TO BE DONE: Quote all lines below exactly. Images stay out.

PROVIDED DATA:
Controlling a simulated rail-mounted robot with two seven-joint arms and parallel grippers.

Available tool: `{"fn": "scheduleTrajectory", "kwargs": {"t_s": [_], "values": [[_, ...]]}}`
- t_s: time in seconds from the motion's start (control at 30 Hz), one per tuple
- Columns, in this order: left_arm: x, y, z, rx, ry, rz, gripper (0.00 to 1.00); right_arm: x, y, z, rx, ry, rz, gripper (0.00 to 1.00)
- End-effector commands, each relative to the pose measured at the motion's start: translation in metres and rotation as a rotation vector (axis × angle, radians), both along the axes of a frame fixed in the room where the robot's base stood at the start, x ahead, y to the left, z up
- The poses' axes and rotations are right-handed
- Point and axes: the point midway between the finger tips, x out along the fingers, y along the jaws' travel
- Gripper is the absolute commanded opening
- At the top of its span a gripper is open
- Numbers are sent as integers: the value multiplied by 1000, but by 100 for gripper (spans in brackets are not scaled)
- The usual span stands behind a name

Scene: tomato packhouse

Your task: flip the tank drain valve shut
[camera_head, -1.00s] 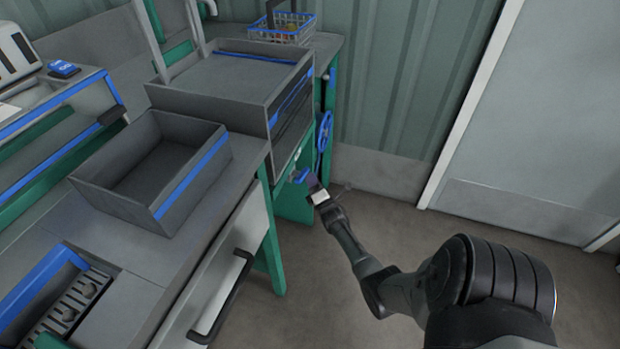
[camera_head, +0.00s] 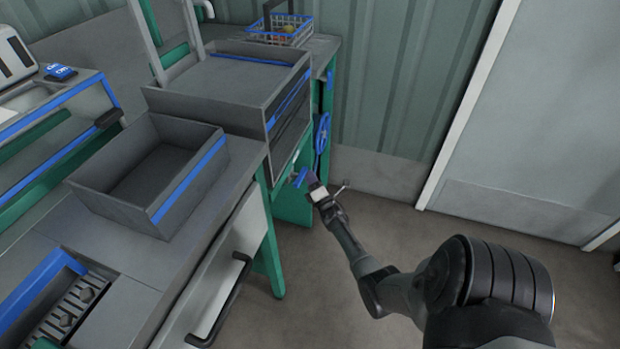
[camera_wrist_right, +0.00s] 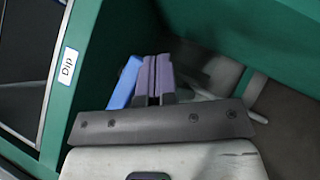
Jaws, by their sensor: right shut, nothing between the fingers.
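The drain valve's blue lever (camera_head: 299,177) shows low at the side of the green tank stand, just left of my right gripper (camera_head: 312,181) in the head view. In the right wrist view the blue lever (camera_wrist_right: 124,83) stands tilted close along the left side of the shut purple fingers (camera_wrist_right: 158,78). The fingers hold nothing. I cannot tell whether they touch the lever. The valve body is mostly hidden behind the gripper. My left gripper is not in view.
A blue handwheel (camera_head: 322,133) is mounted above the lever. A "Dip" label (camera_wrist_right: 67,66) is on the green frame. A grey tray (camera_head: 188,190) stands on the bench, and a wire basket (camera_head: 281,31) stands at the back. The floor to the right is clear.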

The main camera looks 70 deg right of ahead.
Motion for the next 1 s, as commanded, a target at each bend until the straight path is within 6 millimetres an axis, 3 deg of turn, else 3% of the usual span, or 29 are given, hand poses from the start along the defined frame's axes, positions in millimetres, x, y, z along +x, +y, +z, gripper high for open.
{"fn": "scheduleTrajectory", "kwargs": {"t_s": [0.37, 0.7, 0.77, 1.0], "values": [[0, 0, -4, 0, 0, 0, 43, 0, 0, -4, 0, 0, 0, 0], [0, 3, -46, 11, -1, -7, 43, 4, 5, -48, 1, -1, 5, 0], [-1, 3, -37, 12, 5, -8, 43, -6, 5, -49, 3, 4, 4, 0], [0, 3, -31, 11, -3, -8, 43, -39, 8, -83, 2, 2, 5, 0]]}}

TASK RESULT:
Controlling a simulated rail-mounted robot with two seven-joint arms and parallel grippers.

Available tool: `{"fn": "scheduleTrajectory", "kwargs": {"t_s": [_], "values": [[_, ...]]}}`
- t_s: time in seconds from the motion's start (control at 30 Hz), one per tuple
- Columns, in this order: left_arm: x, y, z, rx, ry, rz, gripper (0.00 to 1.00); right_arm: x, y, z, rx, ry, rz, gripper (0.00 to 1.00)
- End-effector commands, each relative to the pose measured at the motion's start: translation in metres and rotation as a rotation vector (axis × angle, radians), both along the axes of a frame fixed in the room where the robot's base stood at the start, x ahead, y to the left, z up
- The poses' axes and rotations are right-handed
- Point and axes: the point midway between the finger tips, x out along the fingers, y along the jaws' travel
- Gripper is the absolute commanded opening
- At the top of its span a gripper is open
- Numbers are sent as integers: the value multiplied by 1000, but by 100 for gripper (spans in brackets are not scaled)
- The usual span stands behind a name

Scene: tomato packhouse

Your task: flip the tank drain valve shut
[camera_head, -1.00s] 
[camera_head, +0.00s] 
[camera_wrist_right, +0.00s] 
Jaws, by their sensor: right shut, nothing between the fingers.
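The drain valve's blue lever (camera_head: 299,177) shows low at the side of the green tank stand, just left of my right gripper (camera_head: 312,181) in the head view. In the right wrist view the blue lever (camera_wrist_right: 124,83) stands tilted close along the left side of the shut purple fingers (camera_wrist_right: 158,78). The fingers hold nothing. I cannot tell whether they touch the lever. The valve body is mostly hidden behind the gripper. My left gripper is not in view.
A blue handwheel (camera_head: 322,133) is mounted above the lever. A "Dip" label (camera_wrist_right: 67,66) is on the green frame. A grey tray (camera_head: 188,190) stands on the bench, and a wire basket (camera_head: 281,31) stands at the back. The floor to the right is clear.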

The main camera looks 70 deg right of ahead.
Motion for the next 1 s, as commanded, a target at each bend until the straight path is within 6 millimetres an axis, 3 deg of turn, else 3% of the usual span, or 29 are given, hand poses from the start along the defined frame's axes, positions in millimetres, x, y, z along +x, +y, +z, gripper high for open.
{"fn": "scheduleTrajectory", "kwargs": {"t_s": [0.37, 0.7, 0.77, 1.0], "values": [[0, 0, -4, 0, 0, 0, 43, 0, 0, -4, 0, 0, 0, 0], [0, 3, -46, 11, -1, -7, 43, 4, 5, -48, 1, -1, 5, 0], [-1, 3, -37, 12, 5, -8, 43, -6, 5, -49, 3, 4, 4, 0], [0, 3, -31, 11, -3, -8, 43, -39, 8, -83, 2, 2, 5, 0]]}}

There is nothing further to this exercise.